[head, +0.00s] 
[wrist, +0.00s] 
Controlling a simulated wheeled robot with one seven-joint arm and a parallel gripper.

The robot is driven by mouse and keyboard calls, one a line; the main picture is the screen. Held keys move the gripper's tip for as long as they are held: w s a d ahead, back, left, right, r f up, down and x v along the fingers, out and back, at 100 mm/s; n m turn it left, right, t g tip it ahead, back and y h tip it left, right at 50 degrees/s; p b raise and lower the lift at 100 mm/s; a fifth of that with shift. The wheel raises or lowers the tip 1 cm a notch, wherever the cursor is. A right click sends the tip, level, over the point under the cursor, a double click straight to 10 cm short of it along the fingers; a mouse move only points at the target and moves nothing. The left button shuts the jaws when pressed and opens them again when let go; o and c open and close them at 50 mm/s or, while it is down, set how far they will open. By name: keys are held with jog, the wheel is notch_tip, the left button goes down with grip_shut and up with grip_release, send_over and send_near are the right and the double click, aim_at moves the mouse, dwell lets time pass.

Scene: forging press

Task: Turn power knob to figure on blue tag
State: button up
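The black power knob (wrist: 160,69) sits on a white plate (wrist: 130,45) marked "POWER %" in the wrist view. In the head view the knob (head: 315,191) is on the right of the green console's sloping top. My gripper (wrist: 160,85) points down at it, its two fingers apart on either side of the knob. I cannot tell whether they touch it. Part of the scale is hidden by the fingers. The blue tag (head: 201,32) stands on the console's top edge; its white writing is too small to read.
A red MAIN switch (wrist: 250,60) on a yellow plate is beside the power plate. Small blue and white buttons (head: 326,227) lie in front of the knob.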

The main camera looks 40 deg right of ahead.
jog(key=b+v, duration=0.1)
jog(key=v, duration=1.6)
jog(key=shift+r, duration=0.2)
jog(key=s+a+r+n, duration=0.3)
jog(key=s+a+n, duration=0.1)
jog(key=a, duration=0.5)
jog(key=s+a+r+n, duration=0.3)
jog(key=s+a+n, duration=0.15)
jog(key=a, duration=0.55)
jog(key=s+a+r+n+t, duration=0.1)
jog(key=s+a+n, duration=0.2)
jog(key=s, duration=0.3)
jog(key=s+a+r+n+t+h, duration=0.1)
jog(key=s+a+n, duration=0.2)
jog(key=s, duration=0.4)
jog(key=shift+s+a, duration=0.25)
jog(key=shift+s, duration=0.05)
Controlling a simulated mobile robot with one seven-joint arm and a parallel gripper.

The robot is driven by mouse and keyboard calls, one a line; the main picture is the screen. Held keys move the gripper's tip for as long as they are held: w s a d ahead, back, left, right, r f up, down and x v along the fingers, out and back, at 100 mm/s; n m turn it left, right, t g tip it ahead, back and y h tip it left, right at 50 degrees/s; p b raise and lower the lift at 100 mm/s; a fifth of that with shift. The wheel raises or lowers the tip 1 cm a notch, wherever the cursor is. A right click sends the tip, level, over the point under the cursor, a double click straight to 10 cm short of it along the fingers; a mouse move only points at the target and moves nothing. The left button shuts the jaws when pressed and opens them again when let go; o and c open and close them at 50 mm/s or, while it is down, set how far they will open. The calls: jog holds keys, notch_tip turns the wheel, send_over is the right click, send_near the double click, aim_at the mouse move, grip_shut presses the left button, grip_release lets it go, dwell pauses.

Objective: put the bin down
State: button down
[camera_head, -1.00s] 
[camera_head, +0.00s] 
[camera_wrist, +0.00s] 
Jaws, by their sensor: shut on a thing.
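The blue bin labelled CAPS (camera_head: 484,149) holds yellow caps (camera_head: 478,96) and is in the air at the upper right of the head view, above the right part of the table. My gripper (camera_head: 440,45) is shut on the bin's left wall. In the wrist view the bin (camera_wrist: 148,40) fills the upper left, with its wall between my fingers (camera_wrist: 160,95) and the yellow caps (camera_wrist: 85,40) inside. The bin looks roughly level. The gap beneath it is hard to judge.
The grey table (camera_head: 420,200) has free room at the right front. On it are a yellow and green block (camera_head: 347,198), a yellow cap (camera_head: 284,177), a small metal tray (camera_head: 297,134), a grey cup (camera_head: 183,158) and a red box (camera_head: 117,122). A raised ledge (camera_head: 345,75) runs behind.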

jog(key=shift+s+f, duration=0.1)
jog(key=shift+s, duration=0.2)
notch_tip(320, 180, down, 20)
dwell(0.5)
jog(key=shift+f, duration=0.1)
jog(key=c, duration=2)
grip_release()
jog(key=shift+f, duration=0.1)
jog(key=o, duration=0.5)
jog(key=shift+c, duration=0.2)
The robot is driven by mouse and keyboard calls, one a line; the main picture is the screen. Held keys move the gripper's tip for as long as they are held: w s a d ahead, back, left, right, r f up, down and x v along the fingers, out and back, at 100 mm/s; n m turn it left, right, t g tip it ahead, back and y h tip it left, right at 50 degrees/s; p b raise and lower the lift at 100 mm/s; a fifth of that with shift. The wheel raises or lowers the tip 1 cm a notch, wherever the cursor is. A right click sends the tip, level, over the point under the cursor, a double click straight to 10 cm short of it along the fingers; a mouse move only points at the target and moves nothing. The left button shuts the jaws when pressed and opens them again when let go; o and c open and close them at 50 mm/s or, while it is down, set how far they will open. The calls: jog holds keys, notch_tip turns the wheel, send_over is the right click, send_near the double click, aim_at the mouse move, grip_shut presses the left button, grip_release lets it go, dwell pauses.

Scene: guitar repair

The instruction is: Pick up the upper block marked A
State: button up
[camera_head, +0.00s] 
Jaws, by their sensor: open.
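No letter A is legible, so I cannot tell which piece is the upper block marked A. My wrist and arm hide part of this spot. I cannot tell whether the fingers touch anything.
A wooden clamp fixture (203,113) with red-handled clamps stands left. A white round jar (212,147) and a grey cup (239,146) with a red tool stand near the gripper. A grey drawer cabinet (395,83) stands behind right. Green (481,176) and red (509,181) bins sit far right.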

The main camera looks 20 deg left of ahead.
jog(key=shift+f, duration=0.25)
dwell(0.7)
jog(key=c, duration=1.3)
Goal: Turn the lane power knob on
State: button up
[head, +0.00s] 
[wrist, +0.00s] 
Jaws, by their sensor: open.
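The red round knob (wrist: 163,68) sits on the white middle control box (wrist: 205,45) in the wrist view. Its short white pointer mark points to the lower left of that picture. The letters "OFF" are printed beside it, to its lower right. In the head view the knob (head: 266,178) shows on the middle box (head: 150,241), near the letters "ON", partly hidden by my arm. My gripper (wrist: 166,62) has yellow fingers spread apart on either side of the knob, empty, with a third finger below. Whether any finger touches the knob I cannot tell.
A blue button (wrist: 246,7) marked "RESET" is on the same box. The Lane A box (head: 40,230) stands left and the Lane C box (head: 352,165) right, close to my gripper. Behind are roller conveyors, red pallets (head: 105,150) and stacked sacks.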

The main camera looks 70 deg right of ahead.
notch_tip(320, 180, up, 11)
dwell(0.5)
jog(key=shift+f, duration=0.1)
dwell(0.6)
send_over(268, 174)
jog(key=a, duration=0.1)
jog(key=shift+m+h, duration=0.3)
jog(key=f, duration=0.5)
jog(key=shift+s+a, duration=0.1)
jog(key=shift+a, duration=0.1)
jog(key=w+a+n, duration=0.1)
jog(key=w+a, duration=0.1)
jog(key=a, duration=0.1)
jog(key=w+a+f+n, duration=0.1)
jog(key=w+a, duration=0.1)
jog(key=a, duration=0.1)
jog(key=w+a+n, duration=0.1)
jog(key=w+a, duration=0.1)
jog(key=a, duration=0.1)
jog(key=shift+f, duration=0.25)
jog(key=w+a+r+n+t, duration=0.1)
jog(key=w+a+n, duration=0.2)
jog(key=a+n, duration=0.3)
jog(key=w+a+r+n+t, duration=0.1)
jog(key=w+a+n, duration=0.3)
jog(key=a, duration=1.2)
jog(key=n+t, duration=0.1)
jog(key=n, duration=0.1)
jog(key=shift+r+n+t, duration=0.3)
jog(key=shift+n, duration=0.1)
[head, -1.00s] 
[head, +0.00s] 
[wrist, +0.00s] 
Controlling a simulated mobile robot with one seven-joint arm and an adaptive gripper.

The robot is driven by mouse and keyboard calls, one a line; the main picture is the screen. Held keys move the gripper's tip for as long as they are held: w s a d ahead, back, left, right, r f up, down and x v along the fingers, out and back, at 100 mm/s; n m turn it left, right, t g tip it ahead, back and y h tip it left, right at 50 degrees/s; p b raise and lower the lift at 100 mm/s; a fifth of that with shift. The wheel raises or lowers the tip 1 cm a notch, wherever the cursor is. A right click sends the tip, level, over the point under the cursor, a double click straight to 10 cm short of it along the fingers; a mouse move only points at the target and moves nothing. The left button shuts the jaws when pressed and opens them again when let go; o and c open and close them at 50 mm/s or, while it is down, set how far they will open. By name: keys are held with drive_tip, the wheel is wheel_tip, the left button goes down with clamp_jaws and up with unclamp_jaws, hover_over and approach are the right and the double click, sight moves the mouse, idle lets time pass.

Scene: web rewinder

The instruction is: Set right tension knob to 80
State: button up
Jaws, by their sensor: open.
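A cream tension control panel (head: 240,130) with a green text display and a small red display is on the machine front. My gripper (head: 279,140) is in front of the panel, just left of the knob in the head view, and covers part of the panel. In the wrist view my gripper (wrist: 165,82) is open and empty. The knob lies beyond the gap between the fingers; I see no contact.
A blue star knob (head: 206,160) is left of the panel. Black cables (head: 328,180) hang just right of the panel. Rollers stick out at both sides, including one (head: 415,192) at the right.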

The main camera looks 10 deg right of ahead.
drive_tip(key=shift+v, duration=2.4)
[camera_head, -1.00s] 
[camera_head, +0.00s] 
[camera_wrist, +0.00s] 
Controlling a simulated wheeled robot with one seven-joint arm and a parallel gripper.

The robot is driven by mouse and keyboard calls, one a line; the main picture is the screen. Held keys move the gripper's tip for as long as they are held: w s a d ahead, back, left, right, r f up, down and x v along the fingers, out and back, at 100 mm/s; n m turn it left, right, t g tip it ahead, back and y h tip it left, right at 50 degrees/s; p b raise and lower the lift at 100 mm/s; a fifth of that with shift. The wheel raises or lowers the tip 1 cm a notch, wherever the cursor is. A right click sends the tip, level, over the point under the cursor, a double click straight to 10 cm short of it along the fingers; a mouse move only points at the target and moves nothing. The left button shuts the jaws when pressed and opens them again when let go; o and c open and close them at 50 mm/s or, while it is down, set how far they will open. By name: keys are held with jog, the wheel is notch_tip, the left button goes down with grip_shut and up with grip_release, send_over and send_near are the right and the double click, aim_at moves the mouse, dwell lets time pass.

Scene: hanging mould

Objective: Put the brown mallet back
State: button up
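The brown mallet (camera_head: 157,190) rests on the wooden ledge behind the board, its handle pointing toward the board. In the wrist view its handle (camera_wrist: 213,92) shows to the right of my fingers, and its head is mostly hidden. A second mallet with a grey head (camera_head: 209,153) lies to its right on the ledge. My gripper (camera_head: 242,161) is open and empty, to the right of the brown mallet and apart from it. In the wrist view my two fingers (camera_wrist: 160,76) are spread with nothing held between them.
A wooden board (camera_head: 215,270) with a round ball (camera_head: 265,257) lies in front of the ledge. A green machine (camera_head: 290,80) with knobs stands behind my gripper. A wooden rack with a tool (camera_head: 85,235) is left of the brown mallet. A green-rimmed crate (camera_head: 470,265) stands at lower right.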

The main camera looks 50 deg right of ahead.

:::

• **What you need to do**:
List each line of the entries that holds the string "Scene".

• **Result of the exercise**:
Scene: forging press
Scene: guitar repair
Scene: web rewinder
Scene: hanging mould

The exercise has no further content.